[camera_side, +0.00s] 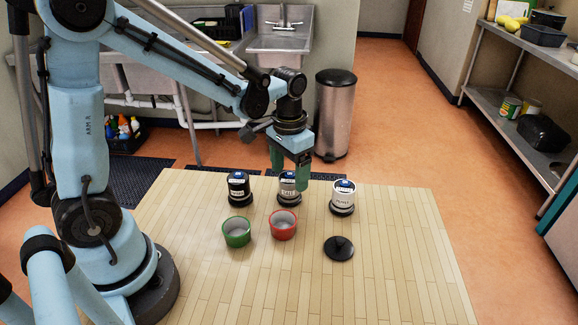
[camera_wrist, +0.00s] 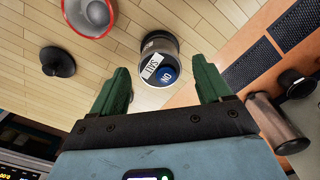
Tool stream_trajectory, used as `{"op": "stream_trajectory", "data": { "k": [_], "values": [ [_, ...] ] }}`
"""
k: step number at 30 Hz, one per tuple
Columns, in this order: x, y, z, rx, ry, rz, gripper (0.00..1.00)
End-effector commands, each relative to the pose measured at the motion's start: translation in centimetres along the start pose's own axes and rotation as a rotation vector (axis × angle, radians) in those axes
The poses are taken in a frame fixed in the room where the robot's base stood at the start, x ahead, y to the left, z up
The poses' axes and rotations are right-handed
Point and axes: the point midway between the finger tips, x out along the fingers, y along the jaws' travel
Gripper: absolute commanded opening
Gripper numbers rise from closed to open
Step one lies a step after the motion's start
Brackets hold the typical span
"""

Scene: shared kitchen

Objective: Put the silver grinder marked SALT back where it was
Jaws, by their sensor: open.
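The silver grinder (camera_side: 288,191) stands upright at the middle of a row of three on the wooden table. It has a blue patch on top, and its label reads SALT in the wrist view (camera_wrist: 150,66). My gripper (camera_side: 290,180) is open just above it, with green fingers spread to either side. In the wrist view the grinder lies ahead of and between the fingertips (camera_wrist: 163,78), with gaps on both sides. I cannot tell whether the fingers reach down beside it. A black round piece with a central knob (camera_side: 339,249) sits bare at the front right.
A black grinder (camera_side: 238,187) stands left of the silver one and a white grinder (camera_side: 343,197) stands right. A green bowl (camera_side: 236,232) and a red bowl (camera_side: 283,225) sit in front. The table (camera_side: 400,280) is clear at the front and right.

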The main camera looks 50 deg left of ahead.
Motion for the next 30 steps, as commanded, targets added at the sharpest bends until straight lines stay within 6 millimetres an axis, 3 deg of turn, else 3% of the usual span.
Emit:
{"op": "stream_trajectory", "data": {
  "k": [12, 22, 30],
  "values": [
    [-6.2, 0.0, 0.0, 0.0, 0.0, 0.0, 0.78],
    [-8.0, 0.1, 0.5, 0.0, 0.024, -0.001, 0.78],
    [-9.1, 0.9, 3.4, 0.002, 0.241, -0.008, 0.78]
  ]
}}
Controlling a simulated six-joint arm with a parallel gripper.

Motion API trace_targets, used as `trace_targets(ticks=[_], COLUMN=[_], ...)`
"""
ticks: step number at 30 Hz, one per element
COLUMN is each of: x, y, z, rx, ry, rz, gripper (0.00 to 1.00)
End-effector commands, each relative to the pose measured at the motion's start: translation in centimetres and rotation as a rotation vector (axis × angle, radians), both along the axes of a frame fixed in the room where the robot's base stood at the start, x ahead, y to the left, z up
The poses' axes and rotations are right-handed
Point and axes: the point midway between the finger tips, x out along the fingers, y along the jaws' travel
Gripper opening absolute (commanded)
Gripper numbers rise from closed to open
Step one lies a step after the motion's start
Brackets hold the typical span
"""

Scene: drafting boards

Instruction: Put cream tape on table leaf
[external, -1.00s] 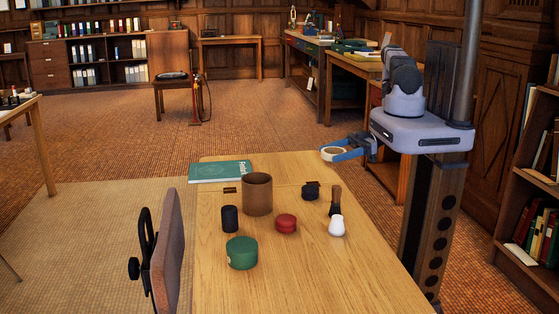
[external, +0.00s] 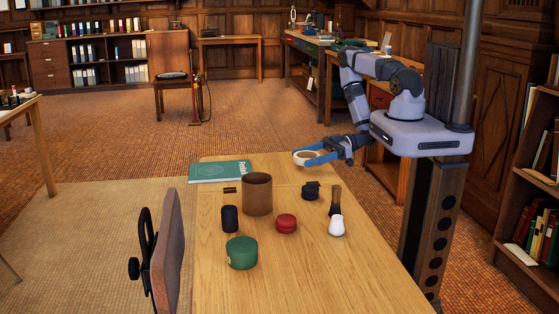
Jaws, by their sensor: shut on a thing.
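The cream tape (external: 305,158) is a pale ring-shaped roll. My gripper (external: 318,159) has its blue fingers shut on it and holds it at the far right edge of the wooden table, apparently above the surface. The table leaf (external: 292,168) is the far section of the table, beyond a seam with small dark hinges. The tape is over or close to the leaf's far right part; its exact height cannot be told.
A green book (external: 220,171) lies on the leaf's left. Nearer stand a brown cup (external: 257,194), a black cylinder (external: 230,219), a green tape roll (external: 241,253), a red tin (external: 286,223), a small dark object (external: 311,190) and a white-based brush (external: 336,226). The leaf's middle is clear.

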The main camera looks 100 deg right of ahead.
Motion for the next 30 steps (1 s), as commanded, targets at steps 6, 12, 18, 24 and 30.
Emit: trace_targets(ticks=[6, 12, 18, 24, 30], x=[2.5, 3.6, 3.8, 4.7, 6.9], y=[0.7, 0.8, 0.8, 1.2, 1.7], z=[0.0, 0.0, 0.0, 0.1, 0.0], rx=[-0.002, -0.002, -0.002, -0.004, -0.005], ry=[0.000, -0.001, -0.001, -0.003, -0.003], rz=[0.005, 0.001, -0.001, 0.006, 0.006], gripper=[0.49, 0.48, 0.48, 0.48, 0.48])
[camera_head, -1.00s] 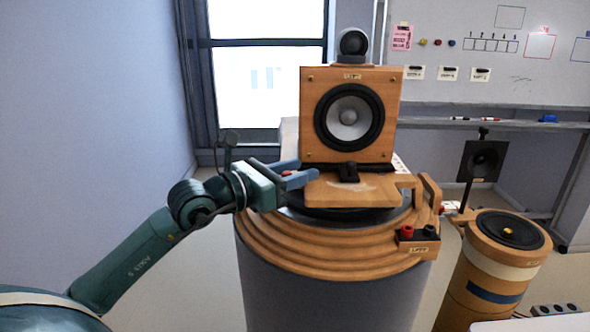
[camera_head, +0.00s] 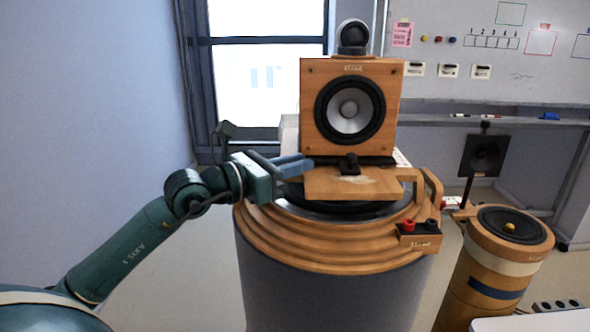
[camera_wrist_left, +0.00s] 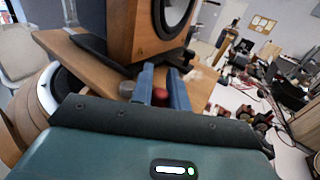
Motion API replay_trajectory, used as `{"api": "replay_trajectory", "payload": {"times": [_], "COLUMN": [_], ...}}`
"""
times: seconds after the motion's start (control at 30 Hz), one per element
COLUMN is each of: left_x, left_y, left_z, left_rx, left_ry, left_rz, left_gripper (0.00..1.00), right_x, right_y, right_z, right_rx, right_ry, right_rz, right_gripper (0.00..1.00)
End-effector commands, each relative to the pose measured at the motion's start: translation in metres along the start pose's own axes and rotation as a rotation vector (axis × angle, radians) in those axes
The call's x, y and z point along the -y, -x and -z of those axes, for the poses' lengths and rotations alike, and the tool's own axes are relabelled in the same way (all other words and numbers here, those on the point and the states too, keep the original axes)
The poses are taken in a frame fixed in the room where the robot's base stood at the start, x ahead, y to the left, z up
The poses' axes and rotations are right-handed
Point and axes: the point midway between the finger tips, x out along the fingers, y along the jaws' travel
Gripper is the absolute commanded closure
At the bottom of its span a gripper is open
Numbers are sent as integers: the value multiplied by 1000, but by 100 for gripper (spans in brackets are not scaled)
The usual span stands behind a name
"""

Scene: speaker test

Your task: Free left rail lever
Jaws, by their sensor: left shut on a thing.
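The left rail lever shows in the left wrist view as a red knob (camera_wrist_left: 160,97) between my blue fingers. My left gripper (camera_head: 303,164) is shut on it, at the left edge of the wooden board (camera_head: 345,184) under the speaker; it also shows in the left wrist view (camera_wrist_left: 161,88). In the head view the fingers hide the knob. The wooden speaker box (camera_head: 318,140) stands upright on a black base at the back of the board. The lever's shaft and the rail are hidden. My right gripper is not in view.
The board sits on a round stepped wooden pedestal (camera_head: 330,262) with a terminal block (camera_head: 419,232) at its right front. The left wall is clear.

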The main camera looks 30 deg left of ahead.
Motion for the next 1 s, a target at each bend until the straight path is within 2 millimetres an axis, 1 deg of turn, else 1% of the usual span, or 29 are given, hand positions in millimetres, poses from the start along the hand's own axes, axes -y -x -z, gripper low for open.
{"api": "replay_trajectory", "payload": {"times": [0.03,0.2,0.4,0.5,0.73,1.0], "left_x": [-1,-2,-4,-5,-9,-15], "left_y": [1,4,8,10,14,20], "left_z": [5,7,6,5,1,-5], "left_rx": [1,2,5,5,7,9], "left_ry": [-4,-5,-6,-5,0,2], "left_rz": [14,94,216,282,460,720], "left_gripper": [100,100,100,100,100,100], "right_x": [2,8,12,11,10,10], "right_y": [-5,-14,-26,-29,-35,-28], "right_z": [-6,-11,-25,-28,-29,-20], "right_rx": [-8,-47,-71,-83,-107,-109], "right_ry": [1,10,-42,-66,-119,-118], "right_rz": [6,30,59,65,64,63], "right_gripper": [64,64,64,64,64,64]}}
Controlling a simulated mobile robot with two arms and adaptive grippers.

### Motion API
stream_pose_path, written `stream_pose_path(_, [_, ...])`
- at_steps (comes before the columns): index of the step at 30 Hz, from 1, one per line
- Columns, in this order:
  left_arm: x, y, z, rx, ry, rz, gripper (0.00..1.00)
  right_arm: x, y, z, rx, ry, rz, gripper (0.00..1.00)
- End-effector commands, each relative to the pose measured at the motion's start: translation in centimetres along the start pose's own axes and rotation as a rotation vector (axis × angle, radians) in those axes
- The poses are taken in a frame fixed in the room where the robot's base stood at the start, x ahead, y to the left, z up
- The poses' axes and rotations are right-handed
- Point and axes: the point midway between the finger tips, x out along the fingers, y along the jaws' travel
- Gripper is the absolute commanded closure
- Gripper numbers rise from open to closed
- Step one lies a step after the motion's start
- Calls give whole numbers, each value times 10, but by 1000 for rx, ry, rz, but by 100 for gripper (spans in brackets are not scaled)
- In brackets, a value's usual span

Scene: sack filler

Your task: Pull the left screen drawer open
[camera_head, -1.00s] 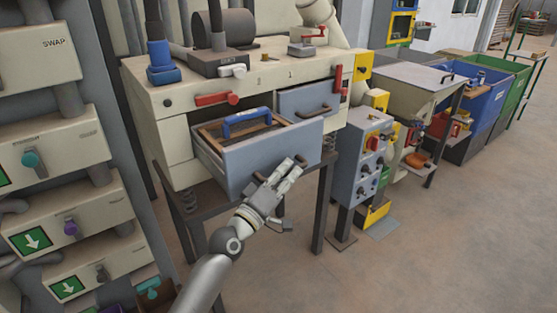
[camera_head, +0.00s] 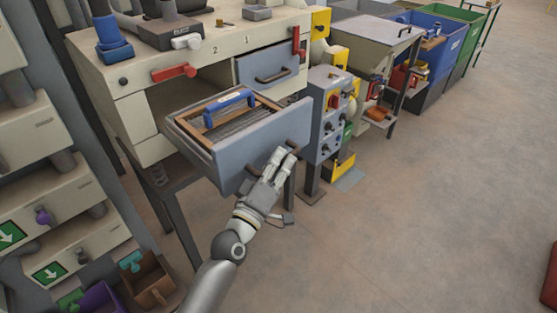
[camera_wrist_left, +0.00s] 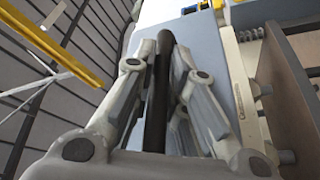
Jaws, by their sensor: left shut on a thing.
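The left screen drawer (camera_head: 236,163) is a grey-blue drawer pulled well out of the beige machine. A wood-framed mesh screen with a blue handle (camera_head: 229,99) lies inside it. My left gripper (camera_head: 284,157) is at the drawer's front face, shut on the dark drawer handle. In the left wrist view the handle (camera_wrist_left: 158,95) shows as a dark bar between the fingers. Part of the handle is hidden behind the fingers in the head view. The right screen drawer (camera_head: 268,66) is closed, with its own dark handle. My right gripper is not in view.
A grey control box (camera_head: 328,120) on a post stands just right of the open drawer. A red lever (camera_head: 174,73) is on the machine's front above it. Several small bins stand on the floor at lower left. Open floor (camera_head: 430,200) lies to the right.

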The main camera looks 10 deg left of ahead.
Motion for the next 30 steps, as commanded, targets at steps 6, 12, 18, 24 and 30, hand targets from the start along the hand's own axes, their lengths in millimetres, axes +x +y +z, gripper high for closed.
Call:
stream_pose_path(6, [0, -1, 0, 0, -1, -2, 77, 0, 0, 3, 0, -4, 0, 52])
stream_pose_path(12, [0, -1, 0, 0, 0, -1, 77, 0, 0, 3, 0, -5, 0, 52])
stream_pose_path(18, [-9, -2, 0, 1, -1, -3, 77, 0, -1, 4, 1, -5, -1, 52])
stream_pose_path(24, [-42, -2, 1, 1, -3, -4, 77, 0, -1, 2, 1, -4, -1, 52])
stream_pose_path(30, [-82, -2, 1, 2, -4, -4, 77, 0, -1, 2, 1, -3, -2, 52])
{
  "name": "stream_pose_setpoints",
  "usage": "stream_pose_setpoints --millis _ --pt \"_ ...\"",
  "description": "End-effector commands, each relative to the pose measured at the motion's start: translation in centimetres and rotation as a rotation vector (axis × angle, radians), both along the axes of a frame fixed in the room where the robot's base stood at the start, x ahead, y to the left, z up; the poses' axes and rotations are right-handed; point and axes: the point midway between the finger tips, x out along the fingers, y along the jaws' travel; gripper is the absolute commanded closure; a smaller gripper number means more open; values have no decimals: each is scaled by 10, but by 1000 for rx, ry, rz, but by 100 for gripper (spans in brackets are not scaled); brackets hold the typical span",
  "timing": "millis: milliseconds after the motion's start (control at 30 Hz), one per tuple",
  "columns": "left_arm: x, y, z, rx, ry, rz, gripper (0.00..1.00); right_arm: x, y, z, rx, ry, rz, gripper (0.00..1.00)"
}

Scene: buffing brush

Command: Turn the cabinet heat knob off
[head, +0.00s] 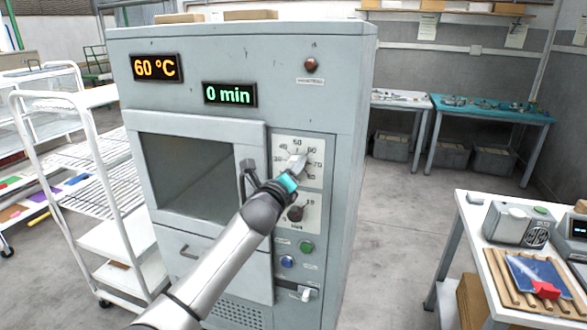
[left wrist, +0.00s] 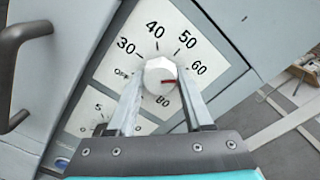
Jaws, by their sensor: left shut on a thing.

Requirement>
Find each line with the string "scaled" and copy it out.

Correct answer>
Numbers are sent as integers: the value multiplied by 1000, but by 100 for gripper (spans in brackets are not scaled)
- Calls give whole numbers, each value times 10, but by 1000 for rx, ry, rz, but by 100 for gripper (spans in brackets are not scaled)
  "description": "End-effector commands, each relative to the pose measured at the motion's start: translation in centimetres and rotation as a rotation vector (axis × angle, radians), both along the axes of a frame fixed in the room where the robot's base stood at the start, x ahead, y to the left, z up; the poses' axes and rotations are right-handed; point and axes: the point midway between the finger tips, x out along the fingers, y along the jaws' travel; gripper is the absolute commanded closure; a smaller gripper number means more open; values have no decimals: each is scaled by 10, but by 1000 for rx, ry, rz, but by 100 for gripper (spans in brackets are not scaled); brackets hold the typical span",

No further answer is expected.